• Task prompt: Please count the lines in the listing below where the word "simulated" appears. Give the number only.

⁂

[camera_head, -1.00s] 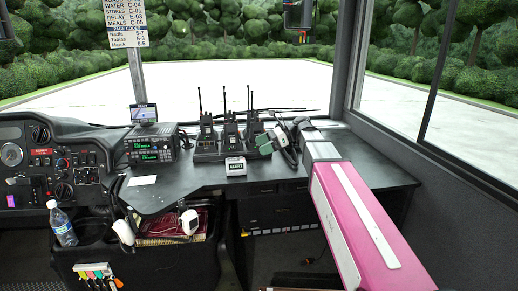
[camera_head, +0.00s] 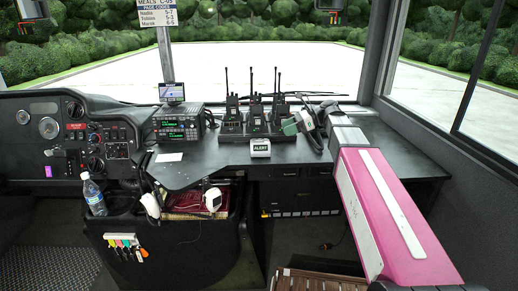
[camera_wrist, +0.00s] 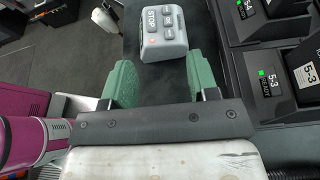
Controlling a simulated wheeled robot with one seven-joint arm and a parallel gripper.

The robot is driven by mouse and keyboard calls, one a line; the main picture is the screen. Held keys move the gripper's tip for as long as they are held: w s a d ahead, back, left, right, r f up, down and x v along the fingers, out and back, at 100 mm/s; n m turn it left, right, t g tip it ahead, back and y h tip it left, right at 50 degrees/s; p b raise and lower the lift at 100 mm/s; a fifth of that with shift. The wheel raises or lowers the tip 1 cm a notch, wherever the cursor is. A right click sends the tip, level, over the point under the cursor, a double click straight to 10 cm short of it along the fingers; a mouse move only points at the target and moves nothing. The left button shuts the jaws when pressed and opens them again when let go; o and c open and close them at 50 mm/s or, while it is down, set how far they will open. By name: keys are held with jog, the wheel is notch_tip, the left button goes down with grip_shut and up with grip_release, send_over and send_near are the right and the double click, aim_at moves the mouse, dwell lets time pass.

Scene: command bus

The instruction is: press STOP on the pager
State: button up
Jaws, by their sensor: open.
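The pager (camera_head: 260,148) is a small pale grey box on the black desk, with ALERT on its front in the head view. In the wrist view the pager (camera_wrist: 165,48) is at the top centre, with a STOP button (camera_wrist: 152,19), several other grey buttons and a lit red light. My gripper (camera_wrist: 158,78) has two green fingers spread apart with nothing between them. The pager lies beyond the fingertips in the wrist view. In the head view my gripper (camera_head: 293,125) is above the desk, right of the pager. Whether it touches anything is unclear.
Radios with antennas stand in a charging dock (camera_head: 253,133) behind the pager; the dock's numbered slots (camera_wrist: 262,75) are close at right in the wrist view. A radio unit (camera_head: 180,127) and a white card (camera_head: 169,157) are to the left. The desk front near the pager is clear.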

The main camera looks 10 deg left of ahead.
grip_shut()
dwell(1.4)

⁂

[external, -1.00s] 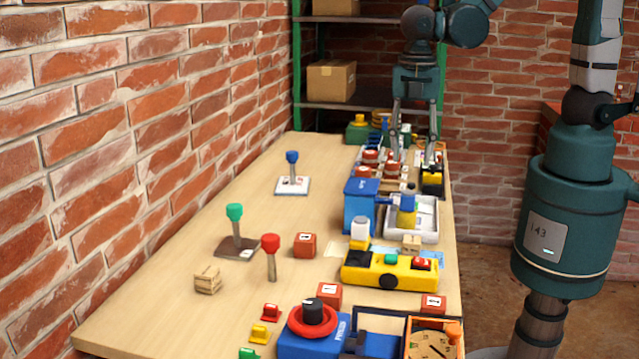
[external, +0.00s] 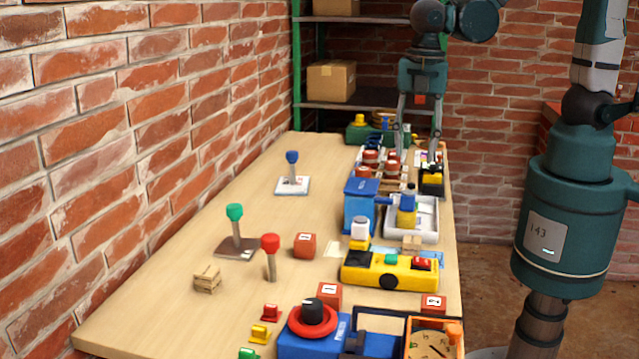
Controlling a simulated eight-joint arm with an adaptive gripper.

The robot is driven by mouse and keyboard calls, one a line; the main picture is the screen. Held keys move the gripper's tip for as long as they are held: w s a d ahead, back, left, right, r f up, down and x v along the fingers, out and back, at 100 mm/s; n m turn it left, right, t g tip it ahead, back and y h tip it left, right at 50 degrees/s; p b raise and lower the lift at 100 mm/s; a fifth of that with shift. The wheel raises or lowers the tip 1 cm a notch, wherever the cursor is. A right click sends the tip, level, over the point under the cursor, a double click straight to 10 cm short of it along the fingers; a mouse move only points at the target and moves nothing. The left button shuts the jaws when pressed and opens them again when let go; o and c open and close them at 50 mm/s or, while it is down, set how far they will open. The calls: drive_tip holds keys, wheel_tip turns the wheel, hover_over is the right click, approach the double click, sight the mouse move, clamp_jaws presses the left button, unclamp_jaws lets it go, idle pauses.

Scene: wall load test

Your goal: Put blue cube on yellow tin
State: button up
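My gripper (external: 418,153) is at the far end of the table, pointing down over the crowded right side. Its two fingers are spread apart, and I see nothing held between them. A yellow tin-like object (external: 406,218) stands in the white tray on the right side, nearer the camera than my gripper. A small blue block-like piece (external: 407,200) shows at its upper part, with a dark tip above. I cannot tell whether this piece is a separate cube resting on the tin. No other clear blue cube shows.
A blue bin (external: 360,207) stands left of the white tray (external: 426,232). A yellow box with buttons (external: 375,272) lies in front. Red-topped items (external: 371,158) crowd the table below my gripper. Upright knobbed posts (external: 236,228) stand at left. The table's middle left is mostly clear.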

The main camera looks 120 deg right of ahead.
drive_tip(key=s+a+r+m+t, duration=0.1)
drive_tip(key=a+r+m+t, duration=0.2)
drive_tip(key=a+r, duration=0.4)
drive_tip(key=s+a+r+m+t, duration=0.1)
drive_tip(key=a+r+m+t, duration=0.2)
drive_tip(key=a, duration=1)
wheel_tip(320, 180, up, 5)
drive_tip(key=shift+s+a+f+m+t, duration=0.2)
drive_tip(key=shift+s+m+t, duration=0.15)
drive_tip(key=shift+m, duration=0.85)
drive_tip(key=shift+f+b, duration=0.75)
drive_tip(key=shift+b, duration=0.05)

⁂

• Expected output: 2